無期転換ルールの開始と、それに伴う「雇い止め」の発生も、ワーキングプア増加の原因として挙げられます。

このルールは、反復更新による有期労働契約が通算で5年を超えると、労働者の申請で無期労働契約に転換できるという内容で、2018年の4月から開始されました。ところが、申請の増加を嫌った企業により、ルールの開始前に労働契約が打ち切られるケースが続出します。

いわゆる「雇い止め」と呼ばれる現象ですが、これにより、ワーキングプアからの脱却が一層難しくなった側面があります。

対策

上でも述べたように、国内におけるワーキングプアの問題は、現在進行形で続いています。では、この問題を解決するには、どういった対策を講じればよいのでしょうか。ここからは、ワーキングプアを減らすための取り組みとして考えられるものを、いくつか挙げて見ていきましょう。

経済的な援助

ワーキングプアを減らすための対策としては、まず第一に、「経済援助の実施」が挙げられます。

ワーキングプアの状況にある人は、多くが健康面に問題がなく、フルタイムで働けるコンディションにあります。にもかかわらず、貧困に陥るという状況は、社会の福祉機能が正常でないという見方が可能です。

本来労働者のセーフティーネットとして、「最低賃金」が各都道府県で定められていますが、現在の制度は十分とは言えません。同様のセーフティーネットとして「生活保護」も挙げられますが、こちらも財政難などの事情から、十分機能しているとは言い難い状況にあります。

このような経済援助を本来の形でしっかり行い、経済的に自立できる足場が与えられれば、ワーキングプアは減少していくと考えられます。

就労支援

ワーキングプアの対策、2点目に挙げるのは、「就労支援」です。働く意思や能力はあっても、なかなか仕事が見つけられないという人は大勢いますが、それらの層のサポートをする取り組みが重要になります。
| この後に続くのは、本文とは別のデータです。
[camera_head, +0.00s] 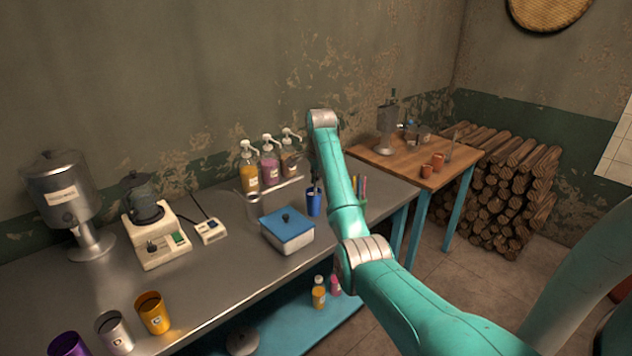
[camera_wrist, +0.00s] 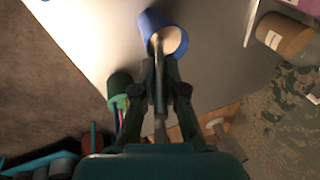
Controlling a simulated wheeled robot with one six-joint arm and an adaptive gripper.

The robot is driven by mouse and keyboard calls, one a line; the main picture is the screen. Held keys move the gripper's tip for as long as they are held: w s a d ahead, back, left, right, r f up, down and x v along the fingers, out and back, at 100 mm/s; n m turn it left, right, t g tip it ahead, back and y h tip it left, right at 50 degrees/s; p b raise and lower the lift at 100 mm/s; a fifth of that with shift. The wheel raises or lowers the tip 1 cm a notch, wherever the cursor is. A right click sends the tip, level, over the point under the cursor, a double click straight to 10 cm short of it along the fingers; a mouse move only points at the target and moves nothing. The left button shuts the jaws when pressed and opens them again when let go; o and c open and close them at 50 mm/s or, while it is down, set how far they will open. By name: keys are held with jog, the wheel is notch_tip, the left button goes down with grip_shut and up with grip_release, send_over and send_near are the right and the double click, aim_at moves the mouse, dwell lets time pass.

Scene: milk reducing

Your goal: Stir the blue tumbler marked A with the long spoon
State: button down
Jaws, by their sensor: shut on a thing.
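The blue tumbler (camera_head: 313,207) stands on the grey counter near its back, right of the blue-lidded box; I cannot read its mark. In the wrist view the tumbler (camera_wrist: 178,48) shows at the top centre, with something pale inside. My gripper (camera_wrist: 160,66) is shut on the long spoon (camera_wrist: 160,128), a thin grey shaft between the fingers. The spoon's far end reaches into the tumbler's mouth; how deep it goes I cannot tell. In the head view my gripper (camera_head: 316,180) is small and dark, just above the tumbler.
The blue-lidded box (camera_head: 287,232) is close on the left. Pump bottles (camera_head: 270,168) stand behind. A green holder (camera_wrist: 120,84) with coloured sticks is beside the tumbler. Orange (camera_head: 152,313), silver and purple cups stand at front left. A wooden table (camera_head: 400,163) is at right.

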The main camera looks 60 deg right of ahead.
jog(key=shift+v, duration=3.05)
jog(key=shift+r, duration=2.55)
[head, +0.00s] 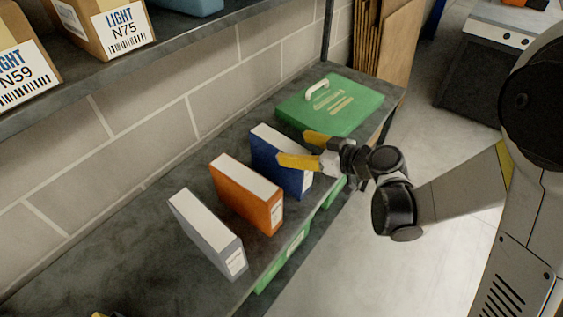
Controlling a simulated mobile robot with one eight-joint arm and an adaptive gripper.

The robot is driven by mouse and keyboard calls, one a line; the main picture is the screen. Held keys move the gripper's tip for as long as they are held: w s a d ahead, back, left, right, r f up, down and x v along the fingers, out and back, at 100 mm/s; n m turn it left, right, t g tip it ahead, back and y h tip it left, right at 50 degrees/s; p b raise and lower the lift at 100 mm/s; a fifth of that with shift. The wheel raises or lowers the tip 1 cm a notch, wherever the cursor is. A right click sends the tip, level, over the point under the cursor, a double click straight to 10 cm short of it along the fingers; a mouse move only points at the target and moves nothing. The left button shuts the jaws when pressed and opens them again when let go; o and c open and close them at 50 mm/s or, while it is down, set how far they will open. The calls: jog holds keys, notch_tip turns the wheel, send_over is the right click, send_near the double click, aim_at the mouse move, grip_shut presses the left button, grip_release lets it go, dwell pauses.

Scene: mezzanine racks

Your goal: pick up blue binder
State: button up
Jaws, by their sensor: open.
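The blue binder (268,149) stands upright on the rack shelf, with its white page edges facing up. It is the farthest of three binders in a row. My gripper (298,149) has yellow fingers spread open over the blue binder's right end. One finger is on the near side and crosses in front of the binder, hiding part of it. The other finger is on the far side, toward the green case. Nothing is between the fingers that I can see as held, and contact with the binder cannot be told.
An orange binder (240,200) and a grey binder (200,230) stand nearer on the same shelf (130,250). A green case (350,105) with a white handle lies just beyond. Boxes (115,25) sit on the upper shelf. Green bins (285,262) are below. The floor (400,275) at right is clear.

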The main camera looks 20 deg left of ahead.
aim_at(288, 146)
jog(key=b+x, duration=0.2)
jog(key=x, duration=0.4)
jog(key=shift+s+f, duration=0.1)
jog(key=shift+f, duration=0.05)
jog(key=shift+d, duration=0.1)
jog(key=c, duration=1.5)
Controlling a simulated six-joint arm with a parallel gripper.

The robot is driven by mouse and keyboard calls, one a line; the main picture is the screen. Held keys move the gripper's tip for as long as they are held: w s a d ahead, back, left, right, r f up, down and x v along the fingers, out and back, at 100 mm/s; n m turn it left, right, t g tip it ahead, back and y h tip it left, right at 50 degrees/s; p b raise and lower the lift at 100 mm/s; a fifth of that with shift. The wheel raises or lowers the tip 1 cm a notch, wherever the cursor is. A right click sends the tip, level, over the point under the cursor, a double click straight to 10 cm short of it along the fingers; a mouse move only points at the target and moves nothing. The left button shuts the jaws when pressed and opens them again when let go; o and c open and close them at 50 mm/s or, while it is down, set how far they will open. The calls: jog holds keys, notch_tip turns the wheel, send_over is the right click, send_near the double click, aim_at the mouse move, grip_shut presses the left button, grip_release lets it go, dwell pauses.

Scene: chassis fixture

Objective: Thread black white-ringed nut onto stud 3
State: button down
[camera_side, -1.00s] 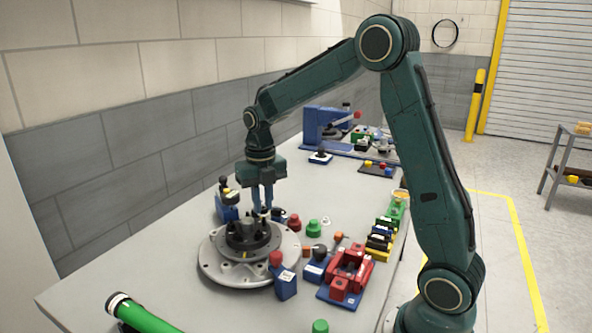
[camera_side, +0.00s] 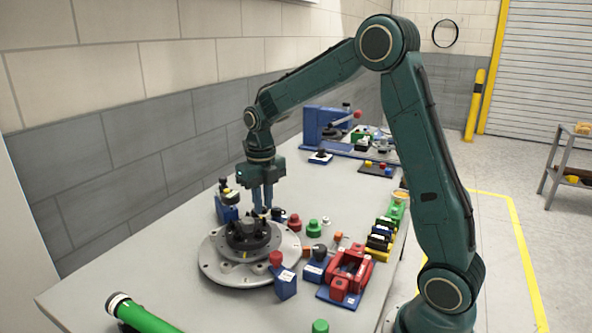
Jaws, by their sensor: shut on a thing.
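My gripper (camera_side: 262,209) points straight down over the back right part of the chassis fixture. Its jaws are shut on a small dark nut (camera_side: 261,213), whose white ring is too small to make out. The fixture has a round grey base plate (camera_side: 222,270) with a black hub (camera_side: 246,243) standing in its middle. The nut is at the hub's far rim, and I cannot tell whether it touches a stud. The stud numbers cannot be read, and stud 3 cannot be picked out.
A blue block with a red knob (camera_side: 284,280) stands close to the plate's front right. A red fixture on a blue base (camera_side: 350,272), a green knob (camera_side: 313,228) and dark red knob (camera_side: 294,221) lie right. A green cylinder (camera_side: 142,314) lies front left. Bare table is left.

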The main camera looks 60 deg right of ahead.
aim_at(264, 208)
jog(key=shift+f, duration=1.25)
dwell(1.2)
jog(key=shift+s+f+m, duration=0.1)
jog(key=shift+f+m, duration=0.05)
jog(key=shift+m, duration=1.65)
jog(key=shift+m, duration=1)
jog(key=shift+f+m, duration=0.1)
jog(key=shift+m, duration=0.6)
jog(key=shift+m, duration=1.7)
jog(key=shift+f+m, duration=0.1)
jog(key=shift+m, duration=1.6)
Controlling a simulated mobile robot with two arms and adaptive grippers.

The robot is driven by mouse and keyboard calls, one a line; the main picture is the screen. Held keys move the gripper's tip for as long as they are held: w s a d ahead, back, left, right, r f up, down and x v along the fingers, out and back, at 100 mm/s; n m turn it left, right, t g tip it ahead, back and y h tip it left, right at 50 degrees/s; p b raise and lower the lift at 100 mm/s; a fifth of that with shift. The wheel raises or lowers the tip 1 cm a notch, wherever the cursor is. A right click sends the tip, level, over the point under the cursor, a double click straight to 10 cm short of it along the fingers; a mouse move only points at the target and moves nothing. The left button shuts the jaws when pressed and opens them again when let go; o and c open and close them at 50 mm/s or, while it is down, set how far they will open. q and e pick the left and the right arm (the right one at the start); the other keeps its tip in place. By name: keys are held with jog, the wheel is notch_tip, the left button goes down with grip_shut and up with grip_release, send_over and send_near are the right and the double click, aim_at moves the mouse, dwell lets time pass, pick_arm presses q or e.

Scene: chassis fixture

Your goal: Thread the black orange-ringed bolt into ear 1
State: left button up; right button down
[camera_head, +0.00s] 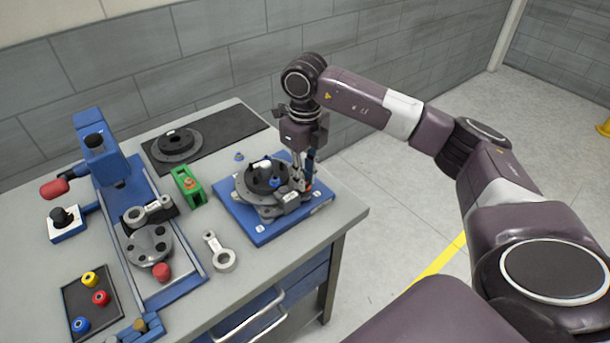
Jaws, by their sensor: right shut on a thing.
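My right gripper (303,178) points down at the right side of the chassis fixture, a dark round hub on a blue base plate (262,238). It is shut on something small at its fingertips. A small orange-red spot shows there, which fits the black orange-ringed bolt (308,187), but most of it is hidden by the fingers. The fixture's grey ears show around the hub (244,192). I cannot tell which is ear 1, or whether the bolt is in a hole. My left gripper is not in view.
A green block (187,188), a grey link (222,258) and a blue press (99,152) stand to the left. A black tray (78,309) holds coloured knobs. A dark disc (177,144) lies on a black mat (234,127) behind. The table's right edge is close to the fixture.

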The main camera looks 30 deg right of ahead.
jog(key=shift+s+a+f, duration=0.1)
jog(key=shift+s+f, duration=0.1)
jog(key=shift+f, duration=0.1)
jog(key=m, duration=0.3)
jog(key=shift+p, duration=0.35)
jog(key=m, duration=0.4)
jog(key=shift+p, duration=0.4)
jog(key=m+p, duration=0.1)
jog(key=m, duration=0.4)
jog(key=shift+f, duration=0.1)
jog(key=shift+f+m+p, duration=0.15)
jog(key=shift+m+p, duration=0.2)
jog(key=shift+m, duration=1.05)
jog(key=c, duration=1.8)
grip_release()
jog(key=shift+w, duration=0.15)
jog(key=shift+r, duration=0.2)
現在のところ、ハローワークによる労働者への就労支援が、さまざまな形で行われています。具体的には、書類作成・面接の指導やセミナーの開催、フリーター向け窓口、若者向け窓口の設置などですが、こうしたものの一層の有効活用が求められます。

さらに、「職業訓練の拡充」も欠かせません。非正規雇用としての境遇が長い人は、きちんとしたビジネススキルや専門知識を身につける機会を逃したケースも多くなっています。こうした人に対する訓練の場を設けることで、収入を増やしてワーキングプアから脱却できるチャンスが広がります。

介護・子育てへの支援

「介護や子育てに対する支援」もまた、ワーキングプア抑制の対策として重要でしょう。

「働きたくてもなかなか働けない」という状況にいる人は大勢いますが、とりわけ介護や子育ての必要がある世帯の場合、そうした事態に陥りやすくなっています。働ける時間が限られることや、子どもを預ける場所が見つからないといった事情によるものですが、これらはさまざまなサポート体制を整えることで、ある程度解消することができます。たとえば、介護施設や保育園の拡充や、介護・保育スタッフの増員といった取り組みが考えられます。
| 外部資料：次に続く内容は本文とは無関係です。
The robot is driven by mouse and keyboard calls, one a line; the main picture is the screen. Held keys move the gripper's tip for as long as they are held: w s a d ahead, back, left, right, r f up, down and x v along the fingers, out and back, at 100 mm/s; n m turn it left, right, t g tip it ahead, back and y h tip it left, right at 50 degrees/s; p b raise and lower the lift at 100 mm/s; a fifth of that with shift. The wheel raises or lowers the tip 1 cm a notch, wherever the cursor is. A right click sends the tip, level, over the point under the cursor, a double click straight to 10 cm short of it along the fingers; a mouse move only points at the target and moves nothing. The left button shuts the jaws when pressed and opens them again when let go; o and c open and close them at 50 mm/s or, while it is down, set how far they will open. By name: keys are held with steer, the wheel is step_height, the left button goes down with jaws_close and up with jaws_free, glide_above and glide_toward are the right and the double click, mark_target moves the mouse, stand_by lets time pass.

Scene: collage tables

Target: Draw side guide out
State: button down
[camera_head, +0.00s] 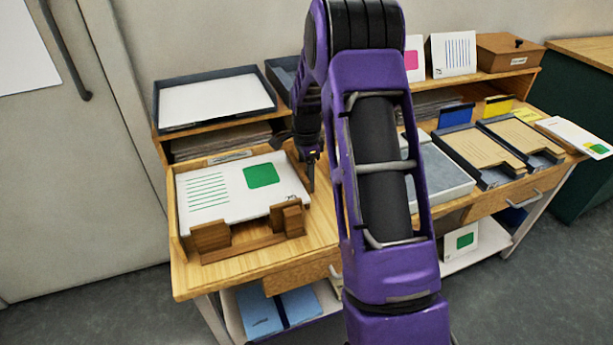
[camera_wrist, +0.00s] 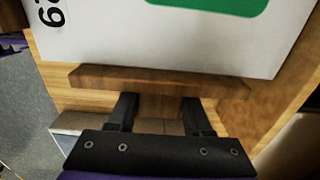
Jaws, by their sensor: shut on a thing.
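The side guide is a dark brown wooden bar (camera_wrist: 160,82) with a stem, close along the edge of a white sheet stack (camera_wrist: 160,40) in the wrist view. My gripper (camera_wrist: 162,105) has its two black fingers on either side of the stem and is shut on it. In the head view my gripper (camera_head: 311,183) is low at the right side of the stack (camera_head: 225,190), which bears green lines and a green square. The side guide cannot be made out clearly there. I cannot tell whether the bar touches the sheets.
Wooden corner blocks (camera_head: 211,238) stand at the front of the stack on the wooden table (camera_head: 190,283). A dark tray with white paper (camera_head: 215,100) is on the shelf behind. Right of my arm are a grey box (camera_head: 440,168) and trays of brown sheets (camera_head: 480,150).

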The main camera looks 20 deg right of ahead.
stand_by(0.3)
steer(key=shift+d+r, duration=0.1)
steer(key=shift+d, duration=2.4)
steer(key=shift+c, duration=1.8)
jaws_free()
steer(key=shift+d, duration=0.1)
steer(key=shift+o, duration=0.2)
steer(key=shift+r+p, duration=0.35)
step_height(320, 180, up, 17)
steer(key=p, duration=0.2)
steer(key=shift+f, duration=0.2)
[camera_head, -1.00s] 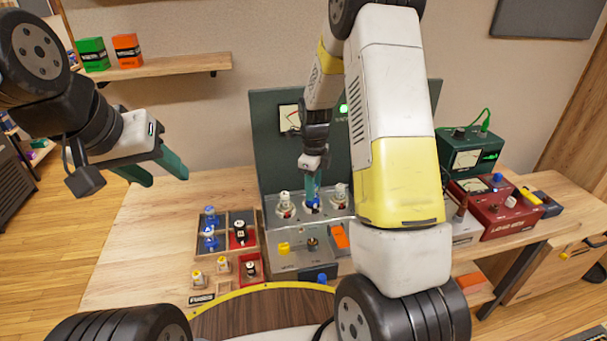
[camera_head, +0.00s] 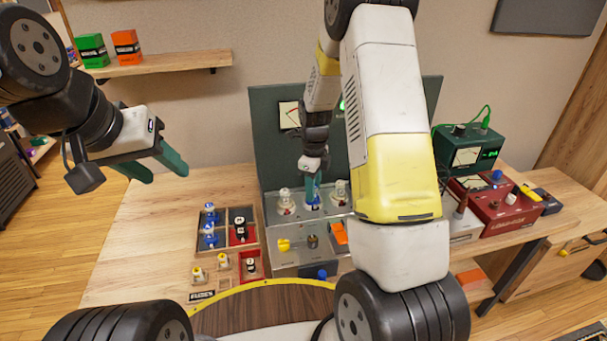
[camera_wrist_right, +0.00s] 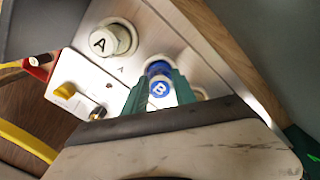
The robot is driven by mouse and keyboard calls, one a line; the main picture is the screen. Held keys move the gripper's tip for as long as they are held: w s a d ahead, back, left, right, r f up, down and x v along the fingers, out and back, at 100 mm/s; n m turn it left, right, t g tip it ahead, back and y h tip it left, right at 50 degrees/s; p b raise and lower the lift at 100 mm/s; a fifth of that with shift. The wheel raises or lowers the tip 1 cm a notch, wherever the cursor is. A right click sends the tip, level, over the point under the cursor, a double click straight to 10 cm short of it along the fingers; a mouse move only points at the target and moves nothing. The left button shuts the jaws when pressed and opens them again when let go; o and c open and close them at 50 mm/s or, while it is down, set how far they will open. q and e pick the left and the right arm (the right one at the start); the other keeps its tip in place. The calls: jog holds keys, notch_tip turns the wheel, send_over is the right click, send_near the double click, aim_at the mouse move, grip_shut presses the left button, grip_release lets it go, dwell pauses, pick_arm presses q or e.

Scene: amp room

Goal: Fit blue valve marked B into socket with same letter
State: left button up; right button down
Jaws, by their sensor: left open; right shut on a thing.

育児世帯のワーキングプア化は、子供の教育機会の減少につながり、さらなるワーキングプアを生む土壌となっています。そのため、特にひとり親世帯に対する制度の拡充が求められています。

ベーシックインカム

ワーキングプアを減らすための対策、最後に挙げるのは、「ベーシックインカムの導入」です。
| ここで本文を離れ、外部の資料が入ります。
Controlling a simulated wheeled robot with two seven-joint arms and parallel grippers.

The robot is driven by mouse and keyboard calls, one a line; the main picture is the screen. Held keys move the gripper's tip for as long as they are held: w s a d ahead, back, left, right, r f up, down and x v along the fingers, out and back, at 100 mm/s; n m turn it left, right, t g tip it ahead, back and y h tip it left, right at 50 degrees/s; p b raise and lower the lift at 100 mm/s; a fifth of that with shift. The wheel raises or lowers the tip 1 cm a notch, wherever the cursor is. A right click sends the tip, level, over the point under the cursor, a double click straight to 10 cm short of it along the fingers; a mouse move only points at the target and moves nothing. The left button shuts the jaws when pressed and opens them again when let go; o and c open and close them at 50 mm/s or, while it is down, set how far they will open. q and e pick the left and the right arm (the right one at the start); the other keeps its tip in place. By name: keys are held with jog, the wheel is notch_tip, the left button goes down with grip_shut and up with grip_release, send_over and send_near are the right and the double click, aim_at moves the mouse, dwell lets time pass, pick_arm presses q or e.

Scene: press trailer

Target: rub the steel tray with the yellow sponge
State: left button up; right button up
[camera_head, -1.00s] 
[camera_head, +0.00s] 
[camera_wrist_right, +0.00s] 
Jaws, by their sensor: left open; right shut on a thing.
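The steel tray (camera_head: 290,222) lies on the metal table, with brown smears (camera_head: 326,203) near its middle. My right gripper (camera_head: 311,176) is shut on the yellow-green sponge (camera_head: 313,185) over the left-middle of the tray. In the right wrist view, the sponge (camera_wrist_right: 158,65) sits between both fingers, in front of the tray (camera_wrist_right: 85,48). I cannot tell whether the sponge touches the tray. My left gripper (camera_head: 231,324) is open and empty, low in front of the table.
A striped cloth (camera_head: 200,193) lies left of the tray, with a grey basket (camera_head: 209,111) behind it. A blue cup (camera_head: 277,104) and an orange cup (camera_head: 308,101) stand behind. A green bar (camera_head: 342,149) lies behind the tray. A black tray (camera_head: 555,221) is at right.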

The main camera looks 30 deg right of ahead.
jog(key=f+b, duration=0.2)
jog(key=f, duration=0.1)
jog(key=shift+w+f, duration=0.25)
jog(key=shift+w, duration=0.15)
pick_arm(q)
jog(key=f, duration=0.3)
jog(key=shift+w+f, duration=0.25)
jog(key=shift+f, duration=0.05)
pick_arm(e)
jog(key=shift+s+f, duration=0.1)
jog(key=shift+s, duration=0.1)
「ベーシックインカム」とは、政府が全ての国民に対し、毎月生活するのに最低限必要な現金を支給するという制度のことです。生活保護などとは違い、審査や請求の必要がないため、この制度を導入することで、ワーキングプアの状況にある人も経済的に自立しやすくなると考えられています。

ただし、この「ベーシックインカム」は、いまだに理論の段階でしかありません。試験的な導入は、いくつかの国や地域で行われており、一定の成果を挙げた例もありますが、いずれも全面的な導入には至っていない状況です。また、導入によって国民の労働意欲が減退したり、膨大な財源が必要になるなどの懸念もあることから、実現の可能性は高くないと見られています。